実際のところビョンホン演じるヨンタクは変わる。むろんその顔面が、ではなく、変化するのは、それまで潜在化に飼っていた獣性ともいうべきルサンチマンである。それまでふたをして塞いでいた黒い煙がゆっくりと底から立ち上がってゆき、やがて全域に膨らんだ煙は内側を浸食してゆくのだ。
応じて態度も言葉も身振りも粗暴となる。人を殺める上での倫理の境界があやふやになる。そしてヨンタクに感化されたミンソン(パク・ソジュン)が変わる頃には、周囲は完全に我をなくしている。初手から変わらなかったのはミョンファ(パク・ポヨン)ただ一人であったという事実。
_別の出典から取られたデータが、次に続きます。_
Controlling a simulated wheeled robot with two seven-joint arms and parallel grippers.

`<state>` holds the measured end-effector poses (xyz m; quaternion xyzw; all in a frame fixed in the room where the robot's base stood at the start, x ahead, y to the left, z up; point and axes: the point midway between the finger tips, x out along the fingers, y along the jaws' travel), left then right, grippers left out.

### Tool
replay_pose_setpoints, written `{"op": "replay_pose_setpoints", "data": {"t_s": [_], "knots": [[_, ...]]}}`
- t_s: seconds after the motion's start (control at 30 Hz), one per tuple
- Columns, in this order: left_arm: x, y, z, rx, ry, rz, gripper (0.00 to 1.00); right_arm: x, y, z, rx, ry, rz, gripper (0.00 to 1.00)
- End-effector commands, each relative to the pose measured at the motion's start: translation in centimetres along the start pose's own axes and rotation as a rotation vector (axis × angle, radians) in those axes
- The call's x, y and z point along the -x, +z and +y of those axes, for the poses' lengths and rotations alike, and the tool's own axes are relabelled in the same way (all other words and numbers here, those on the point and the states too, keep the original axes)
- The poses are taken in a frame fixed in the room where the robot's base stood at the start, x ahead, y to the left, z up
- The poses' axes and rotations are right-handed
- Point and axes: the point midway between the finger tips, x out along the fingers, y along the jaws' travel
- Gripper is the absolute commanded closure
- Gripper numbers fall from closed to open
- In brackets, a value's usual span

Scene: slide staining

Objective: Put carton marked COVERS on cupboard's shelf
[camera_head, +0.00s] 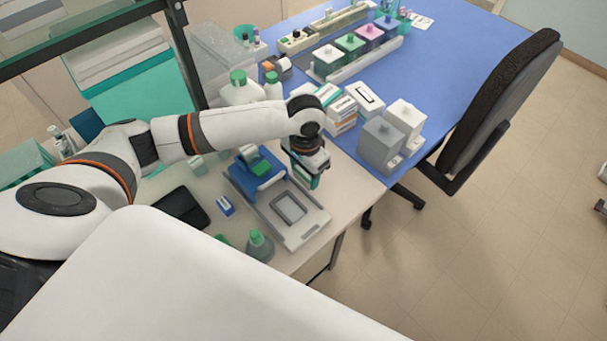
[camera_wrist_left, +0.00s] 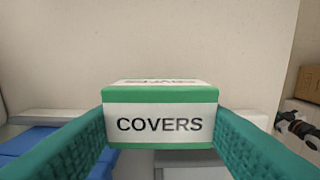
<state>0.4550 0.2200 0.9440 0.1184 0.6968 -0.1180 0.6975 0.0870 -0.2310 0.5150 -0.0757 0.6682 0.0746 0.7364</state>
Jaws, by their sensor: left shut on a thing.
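The carton marked COVERS (camera_wrist_left: 160,124) is white with green edges, and its lettering faces the left wrist camera. My left gripper (camera_head: 305,180) is shut on the carton, with one teal finger at each side of it in the left wrist view. In the head view the carton is mostly hidden under my wrist, with a bit of green showing, beside the blue-and-grey device. The glass-fronted cupboard (camera_head: 95,32) stands at the upper left in the head view, with white and teal items inside. My right gripper is not in view.
A blue-and-grey device (camera_head: 302,228) with a flat plate stands by the bench's front edge. Several cartons (camera_head: 342,108) and grey and white jars (camera_head: 380,142) stand to the right. A green-capped flask (camera_head: 260,245) is in front. A black chair (camera_head: 495,100) stands at the right.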

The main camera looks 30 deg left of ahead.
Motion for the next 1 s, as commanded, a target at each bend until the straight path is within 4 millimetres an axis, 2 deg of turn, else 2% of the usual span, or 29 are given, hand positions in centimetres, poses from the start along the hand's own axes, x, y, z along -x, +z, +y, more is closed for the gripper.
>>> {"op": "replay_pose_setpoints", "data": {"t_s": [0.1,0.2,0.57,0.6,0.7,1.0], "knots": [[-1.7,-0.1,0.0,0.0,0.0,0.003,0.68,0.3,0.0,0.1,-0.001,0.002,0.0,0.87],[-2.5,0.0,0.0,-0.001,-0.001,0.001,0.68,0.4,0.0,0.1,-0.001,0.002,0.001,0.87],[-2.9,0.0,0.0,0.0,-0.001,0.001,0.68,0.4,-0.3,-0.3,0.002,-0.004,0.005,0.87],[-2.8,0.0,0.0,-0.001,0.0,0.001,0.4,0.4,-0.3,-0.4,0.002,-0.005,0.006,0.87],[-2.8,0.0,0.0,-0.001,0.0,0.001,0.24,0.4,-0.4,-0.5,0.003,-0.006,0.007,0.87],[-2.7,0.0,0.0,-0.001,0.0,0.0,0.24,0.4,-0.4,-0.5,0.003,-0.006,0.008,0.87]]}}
では、彼女と彼女の周囲で違ったのは何だったのか?

ところで本日昼間に「クローブヒッチキラー(以下ちょっとネタバレあり)」なる作品を鑑賞したのだけれど、敬虔なクリスチャンであり、周囲からも尊崇の念を集めていたとある中年男性が、中盤以降その獣性を露わにする。家族全員が用向けでいなくなったのを見計らい、女装した己を紐で縛ってポラロイドで撮影、その写真を見てもしかし満足できずに、10年ぶりに獲物を物色しはじめ、とある中年女性に焦点定めたあと、家に侵入し、拘束したうえ殺害を企てる。
それまでの彼が清廉潔白な”普通の”市民であった溜めが効いていたぶん、後半のこうした描写には震えが走った。
そう、何もなければ普通の市民だったのだ。しかし該作では”家族全員が用向けでいなくなった”という刺激がトリガーとなり、彼の飼っていた獣性が黒い衝動となって彼を変えた。

で、本作の彼女と敬虔なクリスチャンであったこの中年男性の違いは何だったのだろうか。
苛烈な抑圧。
最後にミョンハは静かにつぶやくのだ。